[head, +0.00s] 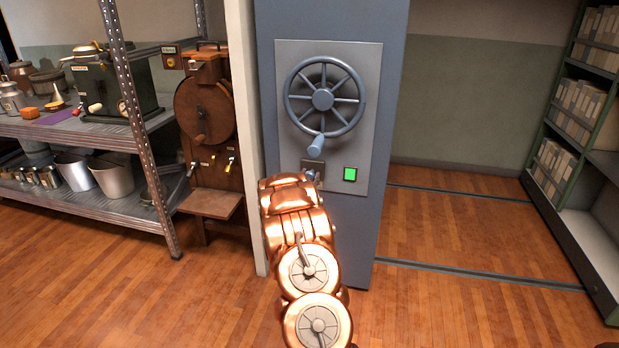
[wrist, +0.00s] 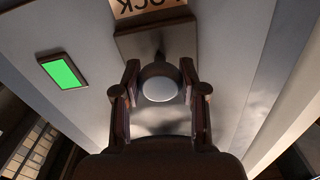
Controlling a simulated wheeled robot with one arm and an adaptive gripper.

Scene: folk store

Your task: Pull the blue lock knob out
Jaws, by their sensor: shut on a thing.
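The lock knob (wrist: 160,88) is a round-ended knob on a short stem, greyish in the wrist view. It stands out from a small dark plate (wrist: 132,47) under an upside-down label ending in "OCK" (wrist: 150,7). My gripper (wrist: 160,82) has one finger on each side of the knob and is shut on it. In the head view a small bluish bit of the knob (head: 311,175) shows below the handwheel, and my copper arm hides most of the gripper. How far the knob stands out is hard to tell.
A spoked blue-grey handwheel (head: 322,99) with a crank handle (head: 317,145) is just above. A lit green indicator (head: 350,174) is at the right on the grey panel (head: 368,75). A metal shelf (head: 95,208) and a brown wooden machine (head: 204,160) stand left. Floor at right is clear.

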....

From start to finish, output the listing exactly, but omit its pictures.

[head, +0.00s] 
[wrist, +0.00s] 
Controlling a simulated wheeled robot with one arm and an adaptive gripper.

Scene: folk store

Your task: Pull the blue lock knob out
Jaws, by their sensor: shut on a thing.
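The lock knob (wrist: 160,88) is a round-ended knob on a short stem, greyish in the wrist view. It stands out from a small dark plate (wrist: 132,47) under an upside-down label ending in "OCK" (wrist: 150,7). My gripper (wrist: 160,82) has one finger on each side of the knob and is shut on it. In the head view a small bluish bit of the knob (head: 311,175) shows below the handwheel, and my copper arm hides most of the gripper. How far the knob stands out is hard to tell.
A spoked blue-grey handwheel (head: 322,99) with a crank handle (head: 317,145) is just above. A lit green indicator (head: 350,174) is at the right on the grey panel (head: 368,75). A metal shelf (head: 95,208) and a brown wooden machine (head: 204,160) stand left. Floor at right is clear.

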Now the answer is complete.